> _DIRECTIONS FOR THIS TASK_:
Output all of the entries exactly as written.
# start of PROVIDED RECORDS
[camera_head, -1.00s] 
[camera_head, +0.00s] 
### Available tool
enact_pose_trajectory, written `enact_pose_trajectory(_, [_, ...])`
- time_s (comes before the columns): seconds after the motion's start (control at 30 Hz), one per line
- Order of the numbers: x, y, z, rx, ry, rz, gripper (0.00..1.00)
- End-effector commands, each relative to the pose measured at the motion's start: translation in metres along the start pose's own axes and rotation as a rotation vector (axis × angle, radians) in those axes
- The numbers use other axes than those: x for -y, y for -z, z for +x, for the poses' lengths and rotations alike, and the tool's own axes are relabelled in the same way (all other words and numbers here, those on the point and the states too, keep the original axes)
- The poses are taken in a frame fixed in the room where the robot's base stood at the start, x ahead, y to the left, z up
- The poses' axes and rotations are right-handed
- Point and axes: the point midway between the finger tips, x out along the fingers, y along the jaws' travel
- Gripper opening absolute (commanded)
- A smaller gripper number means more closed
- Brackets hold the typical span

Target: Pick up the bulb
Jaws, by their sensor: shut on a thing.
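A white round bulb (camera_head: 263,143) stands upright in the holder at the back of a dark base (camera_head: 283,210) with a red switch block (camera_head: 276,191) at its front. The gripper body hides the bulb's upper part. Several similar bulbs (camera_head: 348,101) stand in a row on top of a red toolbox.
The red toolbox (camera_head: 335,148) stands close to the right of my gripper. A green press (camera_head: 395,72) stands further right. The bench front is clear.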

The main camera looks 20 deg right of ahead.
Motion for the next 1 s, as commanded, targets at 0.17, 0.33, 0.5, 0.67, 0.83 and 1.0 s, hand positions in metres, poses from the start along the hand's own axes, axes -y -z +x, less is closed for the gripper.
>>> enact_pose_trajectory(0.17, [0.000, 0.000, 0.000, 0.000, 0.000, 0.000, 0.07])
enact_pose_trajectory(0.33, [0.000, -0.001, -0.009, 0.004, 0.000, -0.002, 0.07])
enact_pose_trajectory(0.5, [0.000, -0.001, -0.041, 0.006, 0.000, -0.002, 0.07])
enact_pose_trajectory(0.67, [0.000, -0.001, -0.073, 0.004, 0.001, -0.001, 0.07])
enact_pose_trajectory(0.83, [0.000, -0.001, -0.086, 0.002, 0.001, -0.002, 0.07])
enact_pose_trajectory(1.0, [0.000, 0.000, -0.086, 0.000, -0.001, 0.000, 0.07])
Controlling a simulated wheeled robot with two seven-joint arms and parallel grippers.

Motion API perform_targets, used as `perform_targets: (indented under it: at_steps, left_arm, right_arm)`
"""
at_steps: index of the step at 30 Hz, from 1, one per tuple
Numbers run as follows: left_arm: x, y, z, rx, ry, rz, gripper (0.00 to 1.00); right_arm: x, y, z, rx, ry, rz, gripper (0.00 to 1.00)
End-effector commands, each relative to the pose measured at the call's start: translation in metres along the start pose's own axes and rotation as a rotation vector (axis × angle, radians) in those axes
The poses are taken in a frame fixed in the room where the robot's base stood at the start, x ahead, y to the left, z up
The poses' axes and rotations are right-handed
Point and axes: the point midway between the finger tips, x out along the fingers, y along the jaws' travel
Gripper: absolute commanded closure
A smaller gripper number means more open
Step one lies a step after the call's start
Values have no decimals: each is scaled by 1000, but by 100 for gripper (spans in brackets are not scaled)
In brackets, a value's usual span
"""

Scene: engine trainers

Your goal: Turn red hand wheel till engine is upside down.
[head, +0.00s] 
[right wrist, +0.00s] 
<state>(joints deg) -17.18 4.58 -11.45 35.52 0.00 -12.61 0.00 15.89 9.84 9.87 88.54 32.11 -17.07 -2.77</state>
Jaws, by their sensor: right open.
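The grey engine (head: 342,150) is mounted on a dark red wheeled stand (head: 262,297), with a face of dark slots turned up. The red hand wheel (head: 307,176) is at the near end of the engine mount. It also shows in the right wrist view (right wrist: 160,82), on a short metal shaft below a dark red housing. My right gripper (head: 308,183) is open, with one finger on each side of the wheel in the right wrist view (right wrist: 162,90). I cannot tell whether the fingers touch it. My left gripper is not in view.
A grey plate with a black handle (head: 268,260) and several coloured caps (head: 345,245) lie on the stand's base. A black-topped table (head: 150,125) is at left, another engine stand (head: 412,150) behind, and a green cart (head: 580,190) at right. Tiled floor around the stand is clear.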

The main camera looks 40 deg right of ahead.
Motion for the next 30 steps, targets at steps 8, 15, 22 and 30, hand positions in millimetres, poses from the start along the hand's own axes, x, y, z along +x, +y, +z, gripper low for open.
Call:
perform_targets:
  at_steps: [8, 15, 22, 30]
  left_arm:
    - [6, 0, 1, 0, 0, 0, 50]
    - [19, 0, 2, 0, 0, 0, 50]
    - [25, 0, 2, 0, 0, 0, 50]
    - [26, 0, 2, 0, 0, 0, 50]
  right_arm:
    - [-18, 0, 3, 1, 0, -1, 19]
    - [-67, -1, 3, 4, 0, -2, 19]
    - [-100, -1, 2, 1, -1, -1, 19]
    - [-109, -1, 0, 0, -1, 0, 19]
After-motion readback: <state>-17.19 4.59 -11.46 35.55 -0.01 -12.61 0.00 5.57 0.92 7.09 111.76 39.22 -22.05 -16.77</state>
# end of PROVIDED RECORDS
> _CORRECT ANSWER_:
[camera_head, -1.00s] 
[camera_head, +0.00s] 
### Available tool
enact_pose_trajectory, written `enact_pose_trajectory(_, [_, ...])`
- time_s (comes before the columns): seconds after the motion's start (control at 30 Hz), one per line
- Order of the numbers: x, y, z, rx, ry, rz, gripper (0.00..1.00)
- End-effector commands, each relative to the pose measured at the motion's start: translation in metres along the start pose's own axes and rotation as a rotation vector (axis × angle, radians) in those axes
- The numbers use other axes than those: x for -y, y for -z, z for +x, for the poses' lengths and rotations alike, and the tool's own axes are relabelled in the same way (all other words and numbers here, those on the point and the states too, keep the original axes)
- The poses are taken in a frame fixed in the room where the robot's base stood at the start, x ahead, y to the left, z up
- The poses' axes and rotations are right-handed
- Point and axes: the point midway between the finger tips, x out along the fingers, y along the jaws' travel
- Gripper opening absolute (commanded)
- A smaller gripper number means more closed
- Brackets hold the typical span

Target: Pick up the bulb
Jaws, by their sensor: shut on a thing.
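A white round bulb (camera_head: 263,143) stands upright in the holder at the back of a dark base (camera_head: 283,210) with a red switch block (camera_head: 276,191) at its front. The gripper body hides the bulb's upper part. Several similar bulbs (camera_head: 348,101) stand in a row on top of a red toolbox.
The red toolbox (camera_head: 335,148) stands close to the right of my gripper. A green press (camera_head: 395,72) stands further right. The bench front is clear.

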The main camera looks 20 deg right of ahead.
Motion for the next 1 s, as commanded, targets at 0.17, 0.33, 0.5, 0.67, 0.83 and 1.0 s, hand positions in metres, poses from the start along the hand's own axes, axes -y -z +x, less is closed for the gripper.
>>> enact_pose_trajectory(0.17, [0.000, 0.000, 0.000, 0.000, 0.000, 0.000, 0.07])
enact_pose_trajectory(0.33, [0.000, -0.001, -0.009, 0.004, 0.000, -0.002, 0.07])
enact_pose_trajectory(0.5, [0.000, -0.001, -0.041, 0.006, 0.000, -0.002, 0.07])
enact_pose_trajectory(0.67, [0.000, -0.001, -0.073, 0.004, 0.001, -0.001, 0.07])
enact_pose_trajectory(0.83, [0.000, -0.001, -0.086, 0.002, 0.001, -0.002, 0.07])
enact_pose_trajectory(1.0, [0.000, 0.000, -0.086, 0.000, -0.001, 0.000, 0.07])
Controlling a simulated wheeled robot with two seven-joint arms and parallel grippers.

Motion API perform_targets, used as `perform_targets: (indented under it: at_steps, left_arm, right_arm)`
"""
at_steps: index of the step at 30 Hz, from 1, one per tuple
Numbers run as follows: left_arm: x, y, z, rx, ry, rz, gripper (0.00 to 1.00); right_arm: x, y, z, rx, ry, rz, gripper (0.00 to 1.00)
End-effector commands, each relative to the pose measured at the call's start: translation in metres along the start pose's own axes and rotation as a rotation vector (axis × angle, radians) in those axes
The poses are taken in a frame fixed in the room where the robot's base stood at the start, x ahead, y to the left, z up
The poses' axes and rotations are right-handed
Point and axes: the point midway between the finger tips, x out along the fingers, y along the jaws' travel
Gripper: absolute commanded closure
A smaller gripper number means more open
Step one lies a step after the call's start
Values have no decimals: each is scaled by 1000, but by 100 for gripper (spans in brackets are not scaled)
In brackets, a value's usual span
"""

Scene: engine trainers

Your goal: Turn red hand wheel till engine is upside down.
[head, +0.00s] 
[right wrist, +0.00s] 
<state>(joints deg) -17.18 4.58 -11.45 35.52 0.00 -12.61 0.00 15.89 9.84 9.87 88.54 32.11 -17.07 -2.77</state>
Jaws, by their sensor: right open.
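The grey engine (head: 342,150) is mounted on a dark red wheeled stand (head: 262,297), with a face of dark slots turned up. The red hand wheel (head: 307,176) is at the near end of the engine mount. It also shows in the right wrist view (right wrist: 160,82), on a short metal shaft below a dark red housing. My right gripper (head: 308,183) is open, with one finger on each side of the wheel in the right wrist view (right wrist: 162,90). I cannot tell whether the fingers touch it. My left gripper is not in view.
A grey plate with a black handle (head: 268,260) and several coloured caps (head: 345,245) lie on the stand's base. A black-topped table (head: 150,125) is at left, another engine stand (head: 412,150) behind, and a green cart (head: 580,190) at right. Tiled floor around the stand is clear.

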The main camera looks 40 deg right of ahead.
Motion for the next 30 steps, targets at steps 8, 15, 22 and 30, hand positions in millimetres, poses from the start along the hand's own axes, x, y, z along +x, +y, +z, gripper low for open.
Call:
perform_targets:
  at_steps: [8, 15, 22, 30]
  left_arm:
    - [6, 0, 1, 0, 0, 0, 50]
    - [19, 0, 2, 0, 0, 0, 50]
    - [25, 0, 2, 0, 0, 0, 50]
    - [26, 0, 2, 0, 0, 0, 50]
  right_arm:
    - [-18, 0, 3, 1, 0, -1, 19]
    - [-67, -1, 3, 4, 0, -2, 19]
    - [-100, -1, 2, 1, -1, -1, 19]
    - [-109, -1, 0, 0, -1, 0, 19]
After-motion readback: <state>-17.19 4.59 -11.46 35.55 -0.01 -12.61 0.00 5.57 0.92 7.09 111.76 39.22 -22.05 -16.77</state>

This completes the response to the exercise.